(Written request):
Give every line below again, exactly.
====== Data for this exercise
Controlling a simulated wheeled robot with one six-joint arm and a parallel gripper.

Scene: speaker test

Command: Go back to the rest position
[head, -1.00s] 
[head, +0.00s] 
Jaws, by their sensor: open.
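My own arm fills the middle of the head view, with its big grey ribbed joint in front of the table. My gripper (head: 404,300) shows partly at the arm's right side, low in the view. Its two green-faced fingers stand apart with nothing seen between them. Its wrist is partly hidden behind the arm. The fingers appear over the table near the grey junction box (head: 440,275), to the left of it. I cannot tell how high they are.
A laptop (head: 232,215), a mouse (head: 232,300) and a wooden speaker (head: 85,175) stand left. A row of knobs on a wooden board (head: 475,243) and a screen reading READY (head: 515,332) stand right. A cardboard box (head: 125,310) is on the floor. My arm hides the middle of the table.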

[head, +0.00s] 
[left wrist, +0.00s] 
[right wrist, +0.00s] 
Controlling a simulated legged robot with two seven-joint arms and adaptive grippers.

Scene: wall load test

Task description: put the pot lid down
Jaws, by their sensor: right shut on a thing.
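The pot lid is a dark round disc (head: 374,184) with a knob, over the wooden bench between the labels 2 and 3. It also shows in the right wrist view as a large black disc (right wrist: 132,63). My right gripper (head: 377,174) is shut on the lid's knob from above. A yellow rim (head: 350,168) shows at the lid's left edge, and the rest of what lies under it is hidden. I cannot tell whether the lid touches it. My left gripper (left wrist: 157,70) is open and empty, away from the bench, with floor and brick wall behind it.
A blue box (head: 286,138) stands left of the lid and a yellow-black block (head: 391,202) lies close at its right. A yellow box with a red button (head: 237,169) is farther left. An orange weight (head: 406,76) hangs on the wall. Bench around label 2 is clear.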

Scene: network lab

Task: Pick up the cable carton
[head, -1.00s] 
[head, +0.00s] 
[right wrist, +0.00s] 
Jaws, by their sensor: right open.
============
(Result):
Controlling a simulated wheeled robot with one six-joint arm and a parallel gripper.

Scene: speaker test

Command: Go back to the rest position
[head, -1.00s] 
[head, +0.00s] 
Jaws, by their sensor: open.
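My own arm fills the middle of the head view, with its big grey ribbed joint in front of the table. My gripper (head: 404,300) shows partly at the arm's right side, low in the view. Its two green-faced fingers stand apart with nothing seen between them. Its wrist is partly hidden behind the arm. The fingers appear over the table near the grey junction box (head: 440,275), to the left of it. I cannot tell how high they are.
A laptop (head: 232,215), a mouse (head: 232,300) and a wooden speaker (head: 85,175) stand left. A row of knobs on a wooden board (head: 475,243) and a screen reading READY (head: 515,332) stand right. A cardboard box (head: 125,310) is on the floor. My arm hides the middle of the table.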

[head, +0.00s] 
[left wrist, +0.00s] 
[right wrist, +0.00s] 
Controlling a simulated legged robot with two seven-joint arms and adaptive grippers.

Scene: wall load test

Task description: put the pot lid down
Jaws, by their sensor: right shut on a thing.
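The pot lid is a dark round disc (head: 374,184) with a knob, over the wooden bench between the labels 2 and 3. It also shows in the right wrist view as a large black disc (right wrist: 132,63). My right gripper (head: 377,174) is shut on the lid's knob from above. A yellow rim (head: 350,168) shows at the lid's left edge, and the rest of what lies under it is hidden. I cannot tell whether the lid touches it. My left gripper (left wrist: 157,70) is open and empty, away from the bench, with floor and brick wall behind it.
A blue box (head: 286,138) stands left of the lid and a yellow-black block (head: 391,202) lies close at its right. A yellow box with a red button (head: 237,169) is farther left. An orange weight (head: 406,76) hangs on the wall. Bench around label 2 is clear.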

Scene: network lab

Task: Pick up the cable carton
[head, -1.00s] 
[head, +0.00s] 
[right wrist, +0.00s] 
Jaws, by their sensor: right open.

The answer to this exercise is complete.